§ **Task to carry out**
Omit all images, then return the remaining material exactly as it stands.

** START OF Dataset extract **

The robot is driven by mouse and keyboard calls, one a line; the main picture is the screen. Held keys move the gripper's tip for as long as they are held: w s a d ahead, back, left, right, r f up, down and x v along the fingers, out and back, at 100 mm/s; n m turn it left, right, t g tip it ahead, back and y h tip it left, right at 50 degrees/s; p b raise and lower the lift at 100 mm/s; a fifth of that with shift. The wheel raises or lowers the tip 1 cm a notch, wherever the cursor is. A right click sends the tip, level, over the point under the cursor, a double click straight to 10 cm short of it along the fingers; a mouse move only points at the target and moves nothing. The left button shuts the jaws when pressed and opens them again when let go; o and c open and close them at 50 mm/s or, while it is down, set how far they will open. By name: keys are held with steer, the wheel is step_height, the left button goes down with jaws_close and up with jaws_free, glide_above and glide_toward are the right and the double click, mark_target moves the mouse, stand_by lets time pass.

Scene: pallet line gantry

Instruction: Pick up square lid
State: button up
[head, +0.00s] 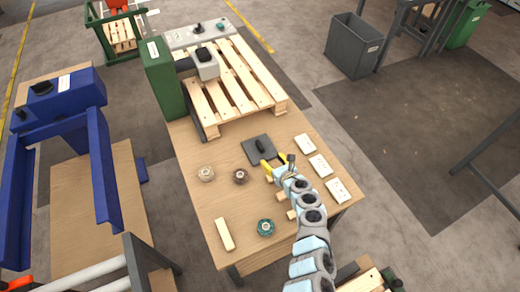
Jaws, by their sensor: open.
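The square lid (251,154) is a flat dark grey plate with a black raised handle on top. It lies on the wooden table (210,205), in front of the pallet.
A wooden pallet (235,82) and a green box (165,80) stand behind the lid. Three pale plates, one of them here (320,165), lie to the right. Round beige (206,174), brown (241,176) and teal (266,227) pieces and a cream block (224,234) lie nearer.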

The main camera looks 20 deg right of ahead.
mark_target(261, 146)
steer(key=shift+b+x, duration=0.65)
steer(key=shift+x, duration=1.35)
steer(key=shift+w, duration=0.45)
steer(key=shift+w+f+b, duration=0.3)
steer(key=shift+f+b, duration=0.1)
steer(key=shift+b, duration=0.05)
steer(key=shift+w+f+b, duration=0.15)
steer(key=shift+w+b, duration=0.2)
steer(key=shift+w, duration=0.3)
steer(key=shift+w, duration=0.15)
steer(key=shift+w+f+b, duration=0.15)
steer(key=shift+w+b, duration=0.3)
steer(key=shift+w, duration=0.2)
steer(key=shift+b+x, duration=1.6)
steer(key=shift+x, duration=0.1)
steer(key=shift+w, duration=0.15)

** END OF Dataset extract **

§ **Exercise result**
The robot is driven by mouse and keyboard calls, one a line; the main picture is the screen. Held keys move the gripper's tip for as long as they are held: w s a d ahead, back, left, right, r f up, down and x v along the fingers, out and back, at 100 mm/s; n m turn it left, right, t g tip it ahead, back and y h tip it left, right at 50 degrees/s; p b raise and lower the lift at 100 mm/s; a fifth of that with shift. The wheel raises or lowers the tip 1 cm a notch, wherever the cursor is. A right click sends the tip, level, over the point under the cursor, a double click straight to 10 cm short of it along the fingers; a mouse move only points at the target and moves nothing. The left button shuts the jaws when pressed and opens them again when let go; o and c open and close them at 50 mm/s or, while it is down, set how far they will open. By name: keys are held with steer, the wheel is step_height, the left button goes down with jaws_close and up with jaws_free, glide_above and glide_toward are the right and the double click, mark_target moves the mouse, stand_by lets time pass.

Scene: pallet line gantry

Instruction: Pick up square lid
State: button up
[head, +0.00s] 
Jaws, by their sensor: open.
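The square lid (251,154) is a flat dark grey plate with a black raised handle on top. It lies on the wooden table (210,205), in front of the pallet.
A wooden pallet (235,82) and a green box (165,80) stand behind the lid. Three pale plates, one of them here (320,165), lie to the right. Round beige (206,174), brown (241,176) and teal (266,227) pieces and a cream block (224,234) lie nearer.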

The main camera looks 20 deg right of ahead.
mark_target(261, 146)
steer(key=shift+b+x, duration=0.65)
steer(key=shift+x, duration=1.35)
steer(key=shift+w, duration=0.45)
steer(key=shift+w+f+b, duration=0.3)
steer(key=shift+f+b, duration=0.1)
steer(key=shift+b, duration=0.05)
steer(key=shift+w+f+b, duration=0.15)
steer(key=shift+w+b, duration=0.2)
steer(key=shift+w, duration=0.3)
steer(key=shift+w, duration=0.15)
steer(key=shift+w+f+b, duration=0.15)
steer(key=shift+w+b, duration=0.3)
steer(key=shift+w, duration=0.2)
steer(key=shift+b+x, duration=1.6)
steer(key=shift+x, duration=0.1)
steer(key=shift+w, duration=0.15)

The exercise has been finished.